Records from a data source:
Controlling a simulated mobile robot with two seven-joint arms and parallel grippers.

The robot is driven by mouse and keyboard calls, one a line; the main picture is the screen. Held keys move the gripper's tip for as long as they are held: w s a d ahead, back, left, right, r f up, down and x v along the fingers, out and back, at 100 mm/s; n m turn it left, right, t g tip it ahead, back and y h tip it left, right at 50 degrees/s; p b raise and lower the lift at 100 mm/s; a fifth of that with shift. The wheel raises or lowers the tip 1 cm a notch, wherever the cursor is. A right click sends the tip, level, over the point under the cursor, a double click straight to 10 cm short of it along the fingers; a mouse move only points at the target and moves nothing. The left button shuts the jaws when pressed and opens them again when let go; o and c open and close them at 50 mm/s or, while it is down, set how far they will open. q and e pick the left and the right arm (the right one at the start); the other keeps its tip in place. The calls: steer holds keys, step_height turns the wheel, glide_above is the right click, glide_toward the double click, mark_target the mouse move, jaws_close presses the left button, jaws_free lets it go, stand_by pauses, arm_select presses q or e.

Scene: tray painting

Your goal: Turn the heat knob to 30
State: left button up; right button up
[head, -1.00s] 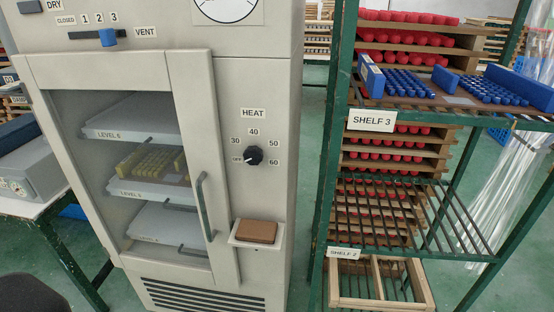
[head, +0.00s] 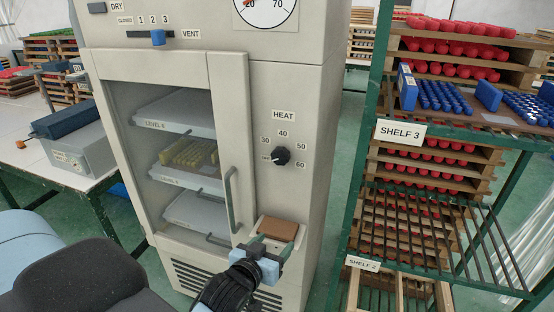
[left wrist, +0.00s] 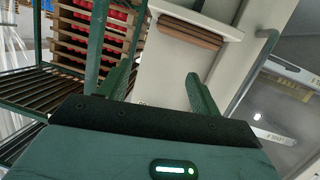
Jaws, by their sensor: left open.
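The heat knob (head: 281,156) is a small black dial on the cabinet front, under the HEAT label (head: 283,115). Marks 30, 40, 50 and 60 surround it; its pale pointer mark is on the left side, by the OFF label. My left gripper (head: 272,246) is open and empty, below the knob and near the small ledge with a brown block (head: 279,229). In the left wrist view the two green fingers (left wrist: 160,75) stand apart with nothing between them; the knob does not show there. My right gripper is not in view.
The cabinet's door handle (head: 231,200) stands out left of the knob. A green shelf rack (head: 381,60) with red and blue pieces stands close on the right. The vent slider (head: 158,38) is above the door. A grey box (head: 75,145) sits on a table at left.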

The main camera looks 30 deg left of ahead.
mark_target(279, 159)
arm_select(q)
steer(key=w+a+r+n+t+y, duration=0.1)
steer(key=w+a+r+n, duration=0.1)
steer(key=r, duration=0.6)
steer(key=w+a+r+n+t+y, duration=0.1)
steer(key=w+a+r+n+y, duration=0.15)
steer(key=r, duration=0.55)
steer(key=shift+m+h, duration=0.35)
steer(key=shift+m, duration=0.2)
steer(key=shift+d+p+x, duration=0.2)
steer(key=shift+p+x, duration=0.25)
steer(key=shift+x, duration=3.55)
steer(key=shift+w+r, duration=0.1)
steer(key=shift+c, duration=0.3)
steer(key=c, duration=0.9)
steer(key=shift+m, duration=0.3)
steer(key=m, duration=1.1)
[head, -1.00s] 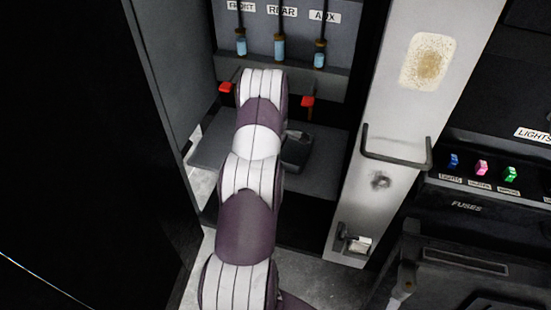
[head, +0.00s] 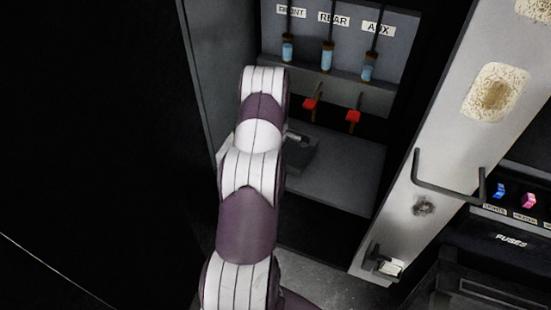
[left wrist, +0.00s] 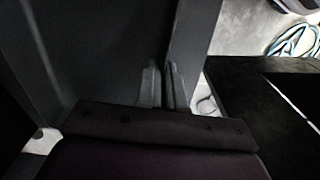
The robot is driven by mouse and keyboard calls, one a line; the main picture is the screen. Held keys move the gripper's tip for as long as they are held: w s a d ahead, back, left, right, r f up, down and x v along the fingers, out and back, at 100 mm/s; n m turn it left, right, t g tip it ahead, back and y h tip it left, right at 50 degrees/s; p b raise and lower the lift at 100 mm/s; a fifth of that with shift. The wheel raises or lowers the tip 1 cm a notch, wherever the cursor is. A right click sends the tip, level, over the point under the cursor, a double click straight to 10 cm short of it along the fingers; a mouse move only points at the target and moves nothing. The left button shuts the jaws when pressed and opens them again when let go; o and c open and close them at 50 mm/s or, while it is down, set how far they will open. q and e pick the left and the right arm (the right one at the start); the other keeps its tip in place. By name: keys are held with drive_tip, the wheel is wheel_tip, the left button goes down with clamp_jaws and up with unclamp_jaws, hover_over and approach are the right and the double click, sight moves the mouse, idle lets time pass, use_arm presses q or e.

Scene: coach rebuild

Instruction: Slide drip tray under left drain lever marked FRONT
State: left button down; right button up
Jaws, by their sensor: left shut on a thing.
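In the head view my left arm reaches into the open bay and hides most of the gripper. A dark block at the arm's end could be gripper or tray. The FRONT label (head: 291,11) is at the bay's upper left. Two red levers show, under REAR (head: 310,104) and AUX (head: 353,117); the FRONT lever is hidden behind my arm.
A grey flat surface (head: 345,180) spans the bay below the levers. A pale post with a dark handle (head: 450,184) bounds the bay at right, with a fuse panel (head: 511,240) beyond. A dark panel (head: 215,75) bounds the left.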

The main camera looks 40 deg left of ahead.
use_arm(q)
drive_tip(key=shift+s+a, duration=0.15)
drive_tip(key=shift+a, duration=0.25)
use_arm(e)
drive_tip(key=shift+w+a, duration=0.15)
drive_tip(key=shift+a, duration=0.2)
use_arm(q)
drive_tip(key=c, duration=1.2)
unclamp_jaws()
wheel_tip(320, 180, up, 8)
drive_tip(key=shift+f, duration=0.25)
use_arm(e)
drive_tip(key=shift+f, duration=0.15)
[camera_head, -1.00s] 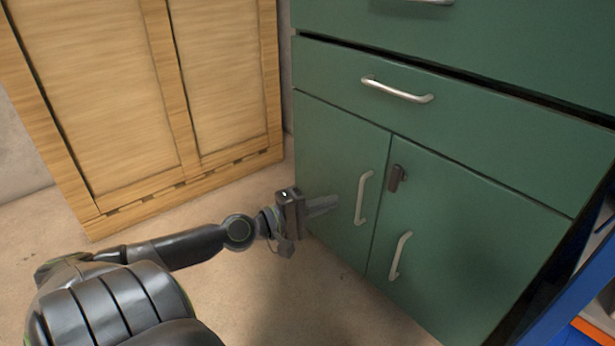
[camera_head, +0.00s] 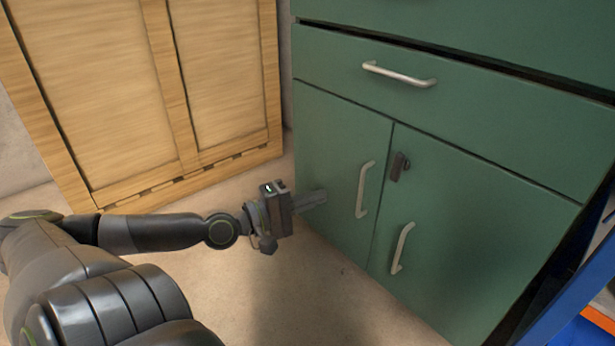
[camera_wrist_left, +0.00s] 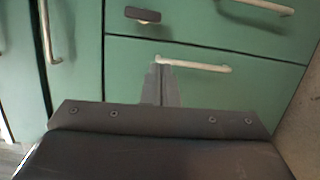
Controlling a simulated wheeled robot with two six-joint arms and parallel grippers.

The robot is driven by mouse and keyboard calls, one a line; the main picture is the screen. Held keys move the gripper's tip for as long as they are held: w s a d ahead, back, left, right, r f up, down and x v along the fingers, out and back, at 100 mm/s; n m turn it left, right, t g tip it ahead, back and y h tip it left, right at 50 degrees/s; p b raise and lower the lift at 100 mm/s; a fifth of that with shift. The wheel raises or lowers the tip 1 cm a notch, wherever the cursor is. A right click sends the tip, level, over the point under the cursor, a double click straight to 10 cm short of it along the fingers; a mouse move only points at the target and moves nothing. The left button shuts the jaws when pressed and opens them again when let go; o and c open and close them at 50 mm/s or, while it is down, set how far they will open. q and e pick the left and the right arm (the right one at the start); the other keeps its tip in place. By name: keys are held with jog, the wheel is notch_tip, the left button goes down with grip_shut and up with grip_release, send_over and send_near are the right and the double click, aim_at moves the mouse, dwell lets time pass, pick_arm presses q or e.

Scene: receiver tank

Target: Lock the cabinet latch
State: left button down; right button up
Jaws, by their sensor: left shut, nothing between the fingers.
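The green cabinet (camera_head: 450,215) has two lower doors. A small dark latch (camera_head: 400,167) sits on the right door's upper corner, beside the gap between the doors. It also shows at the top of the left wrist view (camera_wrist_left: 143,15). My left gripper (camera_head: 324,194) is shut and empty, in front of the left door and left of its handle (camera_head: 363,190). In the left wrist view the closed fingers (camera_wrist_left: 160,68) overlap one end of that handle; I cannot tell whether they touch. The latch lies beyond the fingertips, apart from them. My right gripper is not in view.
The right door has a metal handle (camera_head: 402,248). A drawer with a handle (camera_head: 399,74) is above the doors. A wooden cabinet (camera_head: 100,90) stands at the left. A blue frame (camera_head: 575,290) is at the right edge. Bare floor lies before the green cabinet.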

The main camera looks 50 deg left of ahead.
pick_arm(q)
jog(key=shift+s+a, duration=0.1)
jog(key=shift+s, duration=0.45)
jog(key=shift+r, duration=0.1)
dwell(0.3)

...

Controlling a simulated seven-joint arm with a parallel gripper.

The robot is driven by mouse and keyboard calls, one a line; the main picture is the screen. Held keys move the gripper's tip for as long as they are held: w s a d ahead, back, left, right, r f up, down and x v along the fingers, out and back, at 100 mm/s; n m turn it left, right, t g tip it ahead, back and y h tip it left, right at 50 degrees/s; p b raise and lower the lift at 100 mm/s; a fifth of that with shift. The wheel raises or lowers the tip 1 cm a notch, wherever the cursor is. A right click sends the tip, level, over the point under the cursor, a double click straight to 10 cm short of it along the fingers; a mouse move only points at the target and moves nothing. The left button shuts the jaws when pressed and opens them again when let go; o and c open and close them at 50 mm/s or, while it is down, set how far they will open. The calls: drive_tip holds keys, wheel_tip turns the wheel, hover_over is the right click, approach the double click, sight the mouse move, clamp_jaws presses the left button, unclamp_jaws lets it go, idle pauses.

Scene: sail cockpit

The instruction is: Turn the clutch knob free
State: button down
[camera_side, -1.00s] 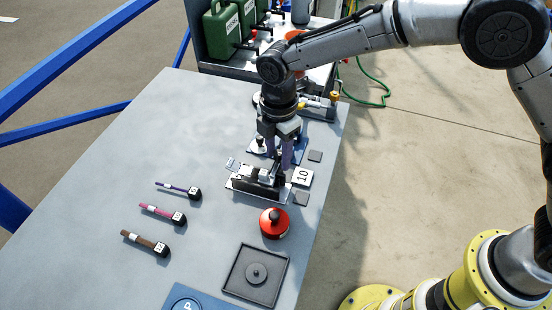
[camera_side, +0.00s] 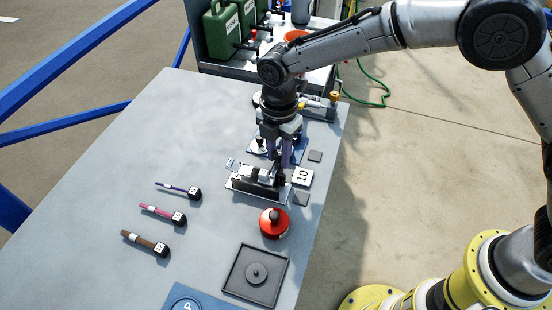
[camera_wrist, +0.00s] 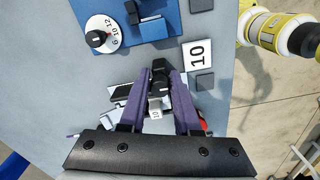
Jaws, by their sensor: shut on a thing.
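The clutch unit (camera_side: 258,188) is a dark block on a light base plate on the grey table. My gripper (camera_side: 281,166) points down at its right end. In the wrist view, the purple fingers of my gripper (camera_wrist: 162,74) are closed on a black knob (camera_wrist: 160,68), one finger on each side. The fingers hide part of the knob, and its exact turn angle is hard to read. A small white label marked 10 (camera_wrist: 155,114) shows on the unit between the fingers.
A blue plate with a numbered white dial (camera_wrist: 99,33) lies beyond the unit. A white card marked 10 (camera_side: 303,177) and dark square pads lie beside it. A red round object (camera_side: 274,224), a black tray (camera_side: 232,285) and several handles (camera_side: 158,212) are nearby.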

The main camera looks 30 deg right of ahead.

...

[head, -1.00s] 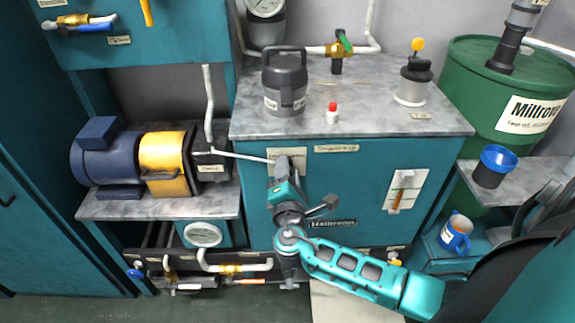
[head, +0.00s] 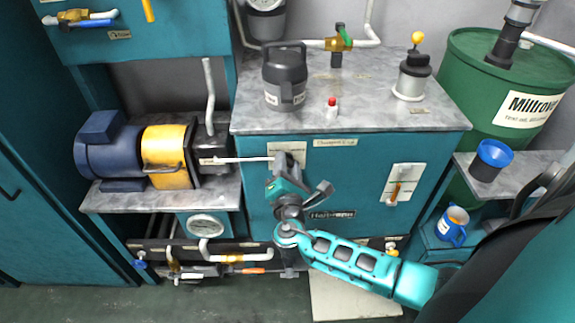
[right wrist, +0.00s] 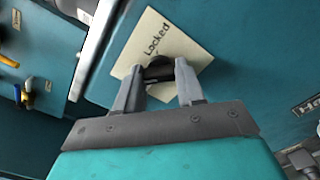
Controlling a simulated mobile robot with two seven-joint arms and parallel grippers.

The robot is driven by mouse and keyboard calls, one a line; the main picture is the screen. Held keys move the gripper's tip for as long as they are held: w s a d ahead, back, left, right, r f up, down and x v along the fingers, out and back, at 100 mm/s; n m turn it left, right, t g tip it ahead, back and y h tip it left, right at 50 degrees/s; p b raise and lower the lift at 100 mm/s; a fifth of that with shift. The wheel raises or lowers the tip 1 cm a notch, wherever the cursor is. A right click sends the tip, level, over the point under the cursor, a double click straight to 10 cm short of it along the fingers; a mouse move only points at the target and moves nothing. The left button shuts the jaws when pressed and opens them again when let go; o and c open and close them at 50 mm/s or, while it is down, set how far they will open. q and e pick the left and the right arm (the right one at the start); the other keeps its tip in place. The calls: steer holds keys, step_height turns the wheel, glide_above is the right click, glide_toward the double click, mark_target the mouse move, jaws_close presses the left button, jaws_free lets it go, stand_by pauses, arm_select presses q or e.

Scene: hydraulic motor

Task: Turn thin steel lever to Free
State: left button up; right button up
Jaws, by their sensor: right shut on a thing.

_AIM:_ Make a list of all lines in the data that contain "Controlling".

_SOLUTION TO THIS TASK:_
Controlling a simulated mobile robot with two seven-joint arms and parallel grippers.
Controlling a simulated wheeled robot with two six-joint arms and parallel grippers.
Controlling a simulated seven-joint arm with a parallel gripper.
Controlling a simulated mobile robot with two seven-joint arms and parallel grippers.

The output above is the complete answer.